The first commercially produced Christmas card commissioned by Henry Cole 1843

Twas the night before Christmas…

Nick Thorne explores the history of Christmas cards and the Victorians who brought them to us

Christmas just wouldn’t be Christmas without the tradition of decorating the Tree, pulling crackers and greeting cards, all of which were established as part of a British Yuletide by our Victorian ancestors. It is an often repeated fact that the Christmas tree was popularised in Britain by Prince Albert, bringing a German tradition to his new home.
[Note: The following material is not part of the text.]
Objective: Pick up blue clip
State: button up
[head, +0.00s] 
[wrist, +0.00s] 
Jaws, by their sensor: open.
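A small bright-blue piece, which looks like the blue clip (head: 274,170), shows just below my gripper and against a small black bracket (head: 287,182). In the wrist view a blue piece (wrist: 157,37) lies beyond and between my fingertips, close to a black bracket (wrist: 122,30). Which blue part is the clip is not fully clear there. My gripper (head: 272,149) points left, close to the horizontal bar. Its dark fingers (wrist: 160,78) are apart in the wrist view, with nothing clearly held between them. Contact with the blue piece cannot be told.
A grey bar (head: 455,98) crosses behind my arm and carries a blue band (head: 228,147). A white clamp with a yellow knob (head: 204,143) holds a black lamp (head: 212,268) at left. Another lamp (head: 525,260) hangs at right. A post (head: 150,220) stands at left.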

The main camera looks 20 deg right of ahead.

Some of us may also be aware that the commercially printed Christmas card was a product of the mid 19th century, first being introduced by Sir Henry Cole in 1843. While Sir Henry, an English civil servant and inventor, was credited with devising the concept of sending greetings cards at Christmas time and also the introduction of the world’s first commercial Christmas card in 1843, it was the German emigré Raphael Tuck who promoted a much broader range of cards and also the launch of religious themed cards to Victorian Britain. Sir Henry Cole, who was born on 15 July 1808 and died on the 18 April 1882, worked with Sir Rowland Hill on the introduction of the penny post in 1840. In 1843 he commissioned John Callcott Horsley to design a greeting card that Sir Henry then made commercially available with a total of 2,050 cards being printed and sold for a shilling each. As we can see in the census of 1851, found on TheGenealogist.co.uk (pictured below), Sir Henry had become Assistant Keeper of the Public Records and one of the Executive Committee of the Exhibition of 1851.
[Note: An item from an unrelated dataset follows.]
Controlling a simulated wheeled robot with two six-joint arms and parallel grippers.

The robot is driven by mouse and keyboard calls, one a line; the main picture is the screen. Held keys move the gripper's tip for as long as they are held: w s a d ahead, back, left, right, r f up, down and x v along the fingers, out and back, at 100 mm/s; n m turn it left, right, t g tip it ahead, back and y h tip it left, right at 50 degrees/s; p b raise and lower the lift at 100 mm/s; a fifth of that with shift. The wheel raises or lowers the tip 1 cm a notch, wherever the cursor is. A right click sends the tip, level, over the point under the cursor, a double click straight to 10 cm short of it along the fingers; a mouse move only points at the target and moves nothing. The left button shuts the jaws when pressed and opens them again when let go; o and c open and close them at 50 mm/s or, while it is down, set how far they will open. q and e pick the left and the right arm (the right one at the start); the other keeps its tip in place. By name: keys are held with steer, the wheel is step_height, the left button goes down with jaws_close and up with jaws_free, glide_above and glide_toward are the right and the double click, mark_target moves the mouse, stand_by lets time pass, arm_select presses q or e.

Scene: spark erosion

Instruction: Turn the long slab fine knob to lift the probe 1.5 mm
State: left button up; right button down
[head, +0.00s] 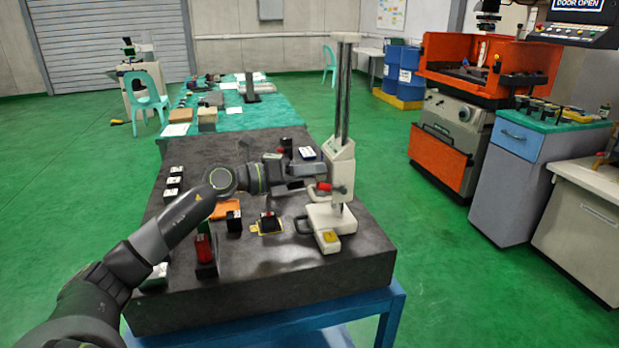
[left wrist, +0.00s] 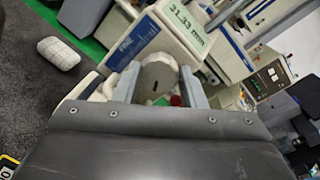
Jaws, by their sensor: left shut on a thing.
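The height gauge (head: 343,100) stands upright on the dark granite slab (head: 300,262), with a cream carriage (head: 340,172) on its column and a cream base. The round grey fine knob (left wrist: 158,80) sits between the two fingers of my left gripper (head: 318,172). That gripper is shut on the knob, at the left side of the carriage. The knob is hidden behind the gripper in the head view. My right gripper is in neither view.
A red part (head: 324,187) is just below the gripper. Small blocks, an orange pad (head: 225,208) and a red-topped item (head: 268,218) lie on the slab under and beside my arm. An orange machine (head: 440,145) stands beyond, at right.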

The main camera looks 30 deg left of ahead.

Sir Henry Cole's Census record

The Census record of Sir Henry Cole from 1851 located on The Genealogist

Sir Henry Cole's Census record

The Census record of Sir Henry Cole

Raphael Tuck and sons

Raphael Tuck and sons

The first Christmas card was not as successful as it could have been with the temperance league disapproving of it from the point of view that its design would encourage drunkenness. In October 1866, in a little shop in London’s Bishopsgate area, Raphael Tuck and his wife Ernestine set up together a picture business that would have an artistic effect on most of the civilized world. The family were Prussian Jews that had immigrated to Britain with their seven children – four boys and three girls – and their company began selling pictures and greeting cards expanding to eventually include postcards. It was this particular line that was to become the most successful with their business being best known in the ‘postcard boom’ of the late 1800s and early 1900s.

Ironically, as Raphael was a Jew and a respected Talmudic scholar, he would become one of the most important promoters of the Christmas card. Raphael Tuck had noticed that most of the cards sent were mainly secular in design focused on seasonal revelry, as can be seen in the example of Henry Cole’s original. In 1871 Tuck supervised the design of a series of religious themed cards featuring Jesus Christ, the Holy Pair, the Magi, the Nativity scene, as well as the traditional Santa Claus, holly and mistletoe.

Three out of four of his sons joined the company with the second son, Adolph, eventually becoming the chairman and managing director of Raphael Tuck and Sons, Ltd. until his death on 3 July 1926. The Tucks, it would seem, became very much part of British society. In 1875 Raphael became a naturalised British subject, as we are able to discover by a search of the Overseas, Home Office Naturalisation collection on TheGenealogist, where we found his certificate numbered A1503 with a date of 30 January 1875. Raphael’s son, Adolph Tuck, would be created a baronet on 19 July 1910 and we can find Sir Adolph holding various important positions within the London Jewish community in several of the London synagogue seatholder records to be found on TheGenealogist.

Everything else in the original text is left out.